The Insight (Rule of Thumb)
- Action: Use
--limit Nonly for pipeline testing. Remove for real benchmarks. - Value: Common test values:
--limit 8or--limit 16for quick sanity checks. - Trade-off: Fast iteration during development vs. invalid metrics if accidentally left in production runs.
- Related:
--predict_onlyforceslog_samples=Trueand requires--output_path.
Reasoning
Benchmarks are designed with specific dataset sizes and distributions. Evaluating on a small subset introduces sampling bias and reduces statistical power. For example, a task with 1000 instances evaluated on 8 would have wide confidence intervals and could produce wildly different scores from run to run. The warning in the code emphasizes this is a testing-only feature.
Additionally, when --limit interacts with request caching, the framework temporarily ignores the limit and processes all documents to build a complete cache, then applies the limit afterward. This prevents incomplete caches.
Code evidence from lmms_eval/__main__.py:590-591:
if args.limit:
eval_logger.warning(" --limit SHOULD ONLY BE USED FOR TESTING."
"REAL METRICS SHOULD NOT BE COMPUTED USING LIMIT.")

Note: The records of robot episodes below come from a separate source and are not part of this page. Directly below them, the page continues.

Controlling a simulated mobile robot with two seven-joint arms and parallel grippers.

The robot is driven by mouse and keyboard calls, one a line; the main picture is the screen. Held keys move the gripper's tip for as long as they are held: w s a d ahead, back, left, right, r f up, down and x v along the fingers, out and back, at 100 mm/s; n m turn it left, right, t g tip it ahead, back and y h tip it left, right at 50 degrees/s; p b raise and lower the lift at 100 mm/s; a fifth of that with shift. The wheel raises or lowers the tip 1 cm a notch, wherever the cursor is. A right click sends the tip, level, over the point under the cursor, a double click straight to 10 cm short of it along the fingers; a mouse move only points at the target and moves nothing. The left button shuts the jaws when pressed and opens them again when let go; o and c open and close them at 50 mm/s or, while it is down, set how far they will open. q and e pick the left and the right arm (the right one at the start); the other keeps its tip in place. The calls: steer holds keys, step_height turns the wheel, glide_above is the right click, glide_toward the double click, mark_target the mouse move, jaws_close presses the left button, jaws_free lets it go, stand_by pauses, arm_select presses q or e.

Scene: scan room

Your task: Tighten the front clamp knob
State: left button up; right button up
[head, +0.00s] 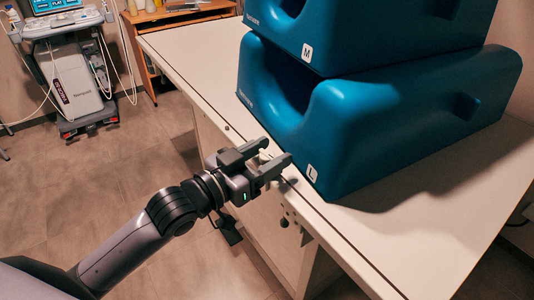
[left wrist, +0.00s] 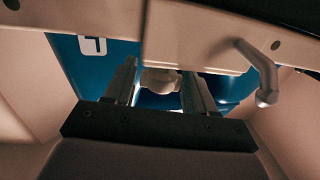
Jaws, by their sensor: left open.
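A pale round knob (left wrist: 161,80) shows in the left wrist view, under the edge of a light panel. I take it for the front clamp knob, though no label shows. My left gripper (left wrist: 160,85) is open, with one dark finger on each side of the knob. A gap shows at either side; I see no clear contact. In the head view my left gripper (head: 277,152) is at the near-left edge of the white table (head: 215,85), and only a small pale bit shows between its fingers. My right gripper is not in view.
Blue moulded blocks marked L (head: 400,120) and M (head: 370,25) are stacked on the table, close to my left fingertips. A grey bent lever (left wrist: 262,80) hangs beside the knob. A medical cart (head: 75,75) stands far left. The floor between is clear.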

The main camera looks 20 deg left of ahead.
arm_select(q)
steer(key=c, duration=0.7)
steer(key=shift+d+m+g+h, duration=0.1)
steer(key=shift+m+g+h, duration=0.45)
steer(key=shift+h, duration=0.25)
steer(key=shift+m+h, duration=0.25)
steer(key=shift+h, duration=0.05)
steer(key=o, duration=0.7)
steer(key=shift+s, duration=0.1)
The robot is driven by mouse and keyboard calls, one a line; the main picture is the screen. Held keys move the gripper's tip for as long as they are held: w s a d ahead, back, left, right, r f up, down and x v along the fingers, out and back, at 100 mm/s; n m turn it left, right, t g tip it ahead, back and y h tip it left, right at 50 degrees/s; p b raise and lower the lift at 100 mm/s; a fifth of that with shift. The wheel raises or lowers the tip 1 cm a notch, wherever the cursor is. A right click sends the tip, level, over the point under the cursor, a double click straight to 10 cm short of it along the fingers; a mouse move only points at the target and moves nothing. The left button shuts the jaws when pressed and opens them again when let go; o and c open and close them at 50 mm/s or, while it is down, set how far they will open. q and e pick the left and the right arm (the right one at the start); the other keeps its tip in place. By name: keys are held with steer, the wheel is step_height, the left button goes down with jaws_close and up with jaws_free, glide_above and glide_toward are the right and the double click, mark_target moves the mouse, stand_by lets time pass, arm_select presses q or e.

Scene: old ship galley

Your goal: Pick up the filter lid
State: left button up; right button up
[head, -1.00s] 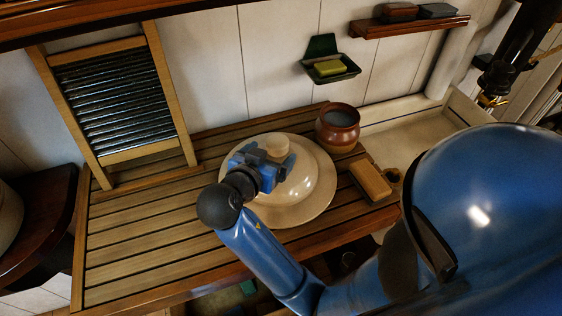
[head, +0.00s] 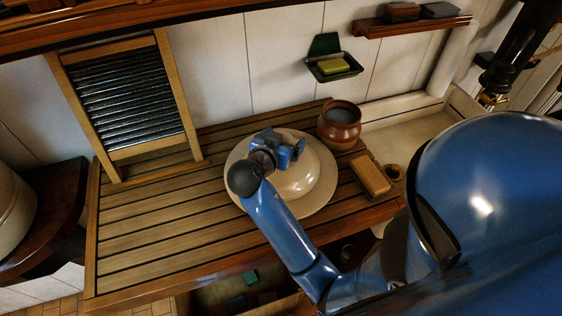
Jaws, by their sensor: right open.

Cache interaction from lmms_eval/api/task.py:432-434:
# process all documents when caching is specified for simplicity
if cache_requests and (not cached_instances or rewrite_requests_cache) and limit is not None:
limit = None
Predict-only mode validation from lmms_eval/__main__.py:573-576:
if args.predict_only:
args.log_samples = True
if (args.log_samples or args.predict_only) and not args.output_path:
raise ValueError("Specify --output_path if providing --log_samples or --predict_only")